Stała Hubble'a to tempo rozszerzania się dzisiejszego Wszechświata. Przewidywania dotyczące tego tempa - wynikające z kosmologicznego modelu standardowego - są znacznie wolniejsze niż tempo stwierdzone przez nasze najdokładniejsze pomiary lokalne. Wielu kosmologów stara się rozwiązać tę rozbieżność, zmieniając nasz obecny model kosmologiczny. Wyzwanie polega na tym, aby zrobić to bez naruszania zgodności między przewidywaniami modelu standardowego a wieloma innymi zjawiskami kosmologicznymi, takimi jak kosmiczne mikrofalowe tło. Ustalenie, czy taki scenariusz kosmologiczny istnieje, jest pytaniem, na które próbują odpowiedzieć naukowcy, w tym Francis-Yan Cyr-Racine, adiunkt na Wydziale Fizyki i Astronomii Uniwersytetu Nowego Meksyku, Fei Ge i Lloyd Knox z Uniwersytetu Kalifornijskiego w Davis.
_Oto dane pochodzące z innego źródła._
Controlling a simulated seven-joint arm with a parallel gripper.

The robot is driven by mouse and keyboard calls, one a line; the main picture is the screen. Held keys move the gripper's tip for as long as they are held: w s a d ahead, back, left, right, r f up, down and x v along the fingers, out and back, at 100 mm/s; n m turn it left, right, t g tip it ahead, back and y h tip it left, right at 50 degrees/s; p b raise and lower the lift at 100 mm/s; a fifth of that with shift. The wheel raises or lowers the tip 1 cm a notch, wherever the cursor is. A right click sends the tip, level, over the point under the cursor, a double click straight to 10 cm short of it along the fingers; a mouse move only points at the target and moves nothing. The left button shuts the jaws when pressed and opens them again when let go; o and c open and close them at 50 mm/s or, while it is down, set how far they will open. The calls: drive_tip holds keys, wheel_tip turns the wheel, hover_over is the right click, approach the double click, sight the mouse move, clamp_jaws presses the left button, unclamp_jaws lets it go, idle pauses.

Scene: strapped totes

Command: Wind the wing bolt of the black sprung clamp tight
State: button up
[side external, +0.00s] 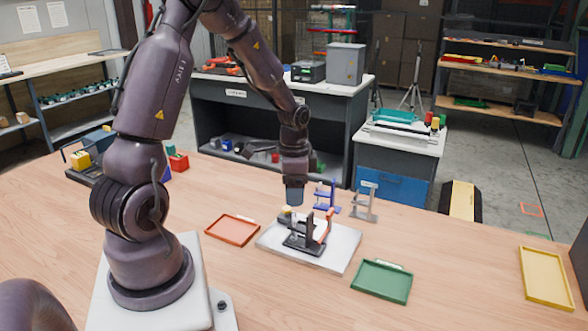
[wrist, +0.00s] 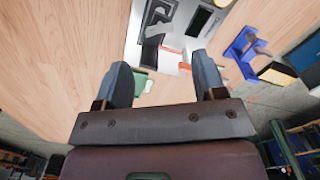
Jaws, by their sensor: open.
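The black clamp (side external: 309,238) stands on a pale board on the table, with an orange part (side external: 326,225) at its right. In the wrist view a black bracket shape, likely the same clamp (wrist: 152,50), shows at the top, beyond the fingers. My gripper (side external: 293,204) points down just above the clamp's left part. In the wrist view my gripper (wrist: 163,70) has its two fingers spread with nothing held between them. The wing bolt is too small to make out with certainty; I cannot tell whether a finger touches it.
A blue clamp (side external: 327,198) and a grey clamp (side external: 365,204) stand behind the pale board (side external: 342,250). An orange tray (side external: 232,231) lies left, a green tray (side external: 383,282) front right, a yellow tray (side external: 545,277) far right. The table between green and yellow trays is clear.

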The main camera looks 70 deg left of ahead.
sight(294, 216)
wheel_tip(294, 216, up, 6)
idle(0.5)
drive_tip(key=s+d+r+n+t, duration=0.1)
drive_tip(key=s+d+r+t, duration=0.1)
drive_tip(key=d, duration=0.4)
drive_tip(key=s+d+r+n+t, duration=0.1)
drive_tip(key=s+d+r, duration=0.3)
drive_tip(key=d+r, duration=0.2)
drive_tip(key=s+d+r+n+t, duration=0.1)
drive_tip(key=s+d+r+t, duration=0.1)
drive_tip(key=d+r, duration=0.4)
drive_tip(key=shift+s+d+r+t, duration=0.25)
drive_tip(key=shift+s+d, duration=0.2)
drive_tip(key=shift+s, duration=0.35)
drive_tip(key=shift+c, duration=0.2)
Według NASA kosmologia to naukowe badanie wielkoskalowych właściwości wszechświata jako całości. Kosmolodzy badają takie pojęcia, jak ciemna materia i ciemna energia oraz to, czy istnieje jeden wszechświat, czy wiele wszechświatów, zwanych czasami multiwersami. Kosmologia obejmuje cały wszechświat, od narodzin do śmierci, z tajemnicami i intrygami na każdym kroku.


Obecnie Cyr-Racine, Ge i Knox odkryli niezauważoną wcześniej matematyczną właściwość modeli kosmologicznych, która zasadniczo może pozwolić na szybsze tempo ekspansji, nie zmieniając przy tym innych, najdokładniej zbadanych przewidywań standardowego modelu kosmologicznego. Odkryli oni, że jednolite skalowanie prędkości swobodnego spadku grawitacji i prędkości rozpraszania fotonów i elektronów pozostawia większość bezwymiarowych obserwabli kosmologicznych niemal niezmiennymi.


"Zasadniczo wskazujemy, że wiele obserwacji, które prowadzimy w kosmologii, ma nieodłączną symetrię przy przeskalowywaniu wszechświata jako całości. Może to pomóc zrozumieć, dlaczego istnieją rozbieżności pomiędzy różnymi pomiarami tempa rozszerzania się Wszechświata."


Badania zatytułowane "Symmetry of Cosmological Observables, a Mirror World Dark Sector, and the Hubble Constant" ("Symetria obserwabli kosmologicznych, ciemny sektor w lustrzanym świecie i stała Hubble'a") zostały opublikowane niedawno w Physical Review Letters.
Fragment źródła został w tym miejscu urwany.